In association with the North East Scotland Classical Guitar Society, Inverurie Music presented a Sunday afternoon concert last week (12th January 2020) at the Acorn Centre with the JKL duo. This was the delightful blend of music from Kerry Lynch (flute) and Jacopo Lazzaretti (guitar), who met at the Royal Conservatoire of Scotland. The effortless delivery of the programme spoke of the quality of their musical partnership, whose natural rapport took the audience to their hearts.
The first half of the programme comprised a pot-pourri of miniatures that showed off the duo’s versatility and mastery of contrasting styles.
‘John Anderson my Jo’ was a tribute to the artistry of Robert Burns, who, in two verses, transformed a bawdy ballad into a woman’s love song of depth and honesty. Her husband’s aging features are her tokens for a lasting relationship, while the metaphor for their life together is a hillside walk to the summit and after the descent, a rest together at life’s end. In a subtle arrangement, the guitar gently harmonised the flute that shaped the plaintive melody.
The pieces by the celebrated Brazilian guitarist, Cielso Machado, contrasted brilliantly. The ‘Musiques Populaires Bresiliennes’ for guitar and flute were introduced with a catchy bossanova knock on the guitar. The interplay of the flute with its luscious swirls and rhythmic partnership of the guitar made this easy music to sway and dance to.
Jacopo shifted to a dignified pace with four Scottish lute pieces, which were fine Renaissance examples. At that time, some accomplishment in music was expected from every gentleman, whether Scottish or not. The lute was so popular that one was often hung up in barber’s shops so that customers could entertain each other while waiting. There is no sign of Glasgow barbers cashing in on this idea today, despite the proximity of the Royal Conservatoire!
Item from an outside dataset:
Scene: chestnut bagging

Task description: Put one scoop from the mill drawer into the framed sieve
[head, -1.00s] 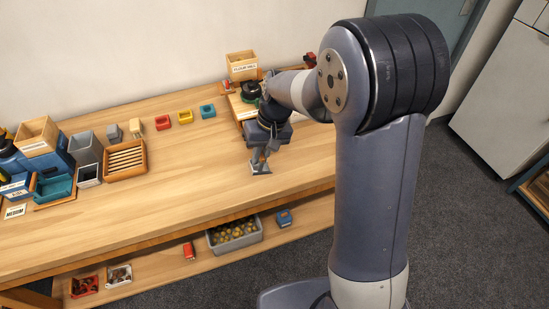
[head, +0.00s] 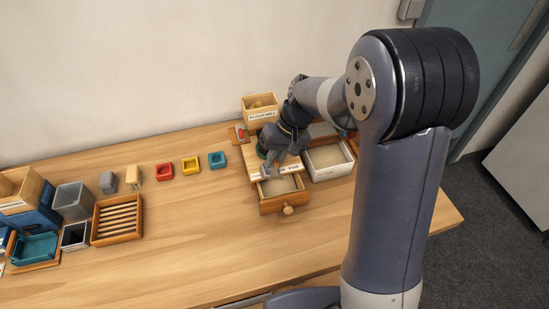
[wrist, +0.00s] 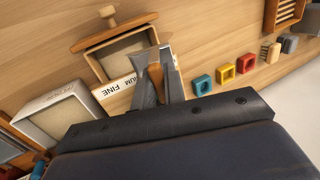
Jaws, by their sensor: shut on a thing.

The duo rounded off the first half with pieces by Poulenc, Honegger and Debussy. French composers of the 20th Century have a salient influence on the flute repertoire; so much so that a flute recital is scarcely complete without them. Confidently using the expressive qualities of the flute to the full, Kerry skilfully breathed out the phrases. Those of unusual tonality were both exciting and convincing.
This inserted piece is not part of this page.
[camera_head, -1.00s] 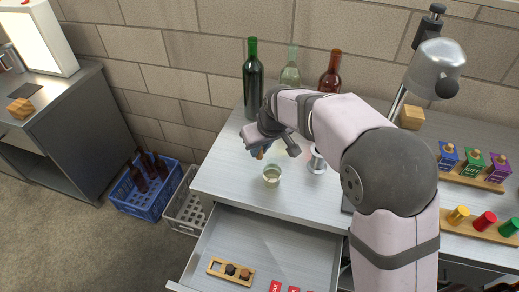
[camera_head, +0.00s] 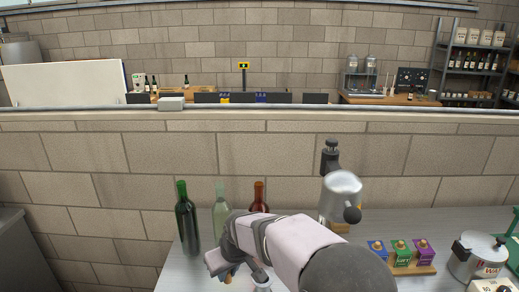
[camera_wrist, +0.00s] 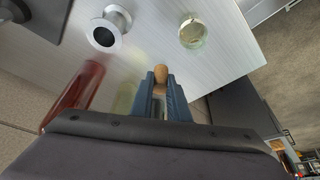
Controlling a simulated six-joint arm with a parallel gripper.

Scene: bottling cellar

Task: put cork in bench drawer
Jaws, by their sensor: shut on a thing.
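The cork (camera_wrist: 161,74) is light brown and sits between the blue fingertips of my gripper (camera_wrist: 160,82) in the wrist view. The gripper is shut on it, and the cork's end sticks out past the fingertips. It is held over the pale grey bench (camera_wrist: 236,62), near the bench's edge. In the head view my gripper (camera_head: 229,274) is low in the picture, in front of the bottles, with the cork mostly hidden by the hand. The bench drawer does not show clearly in either current view.
A glass (camera_wrist: 193,32) and a flanged metal piece (camera_wrist: 110,26) stand on the bench ahead of the gripper. A dark green bottle (camera_head: 187,222), a pale green bottle (camera_head: 220,212) and a red-brown bottle (camera_head: 259,198) stand near the wall. Coloured boxes (camera_head: 400,253) stand at right.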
In the second half of the programme the duo performed the tango music of Piazzolla with three parts of his ‘History of Tango.’ The tango was a dance that found a home in Argentina and developed into a dance craze that spread to Europe in the 1920’s and 30’s. Piazzolla developed the form further with variations on a ground bass, elements of counterpoint and improvisation. His music, the “nuevo tango” has maintained the tango’s popularity among today’s audiences.
Sunday afternoon’s audience was no exception and the enjoyment of the duo in their playing was reciprocated by the audience’s appreciation. The JKL duo’s performance was flawless, moving and an expression of joy.